==== INFORMATION PROVIDED

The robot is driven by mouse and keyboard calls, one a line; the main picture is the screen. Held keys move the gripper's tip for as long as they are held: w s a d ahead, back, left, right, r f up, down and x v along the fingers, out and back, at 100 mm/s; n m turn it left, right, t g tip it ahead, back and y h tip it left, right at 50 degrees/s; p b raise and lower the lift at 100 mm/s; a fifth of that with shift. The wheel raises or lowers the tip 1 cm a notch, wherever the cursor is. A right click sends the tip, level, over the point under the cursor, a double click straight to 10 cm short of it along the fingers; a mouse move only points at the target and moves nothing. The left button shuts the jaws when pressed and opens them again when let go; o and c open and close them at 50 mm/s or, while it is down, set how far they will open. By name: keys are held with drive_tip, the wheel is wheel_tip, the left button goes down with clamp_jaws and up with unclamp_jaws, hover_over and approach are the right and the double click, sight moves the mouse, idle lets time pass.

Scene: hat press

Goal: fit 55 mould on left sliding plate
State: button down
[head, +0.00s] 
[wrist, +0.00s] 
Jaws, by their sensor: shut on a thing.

========

**WRITTEN TASK:** Output all of the data again, exactly.

**OUTPUT OF THE TASK:**
The robot is driven by mouse and keyboard calls, one a line; the main picture is the screen. Held keys move the gripper's tip for as long as they are held: w s a d ahead, back, left, right, r f up, down and x v along the fingers, out and back, at 100 mm/s; n m turn it left, right, t g tip it ahead, back and y h tip it left, right at 50 degrees/s; p b raise and lower the lift at 100 mm/s; a fifth of that with shift. The wheel raises or lowers the tip 1 cm a notch, wherever the cursor is. A right click sends the tip, level, over the point under the cursor, a double click straight to 10 cm short of it along the fingers; a mouse move only points at the target and moves nothing. The left button shuts the jaws when pressed and opens them again when let go; o and c open and close them at 50 mm/s or, while it is down, set how far they will open. By name: keys are held with drive_tip, the wheel is wheel_tip, the left button goes down with clamp_jaws and up with unclamp_jaws, hover_over and approach are the right and the double click, sight moves the mouse, idle lets time pass.

Scene: hat press

Goal: fit 55 mould on left sliding plate
State: button down
[head, +0.00s] 
[wrist, +0.00s] 
Jaws, by their sensor: shut on a thing.

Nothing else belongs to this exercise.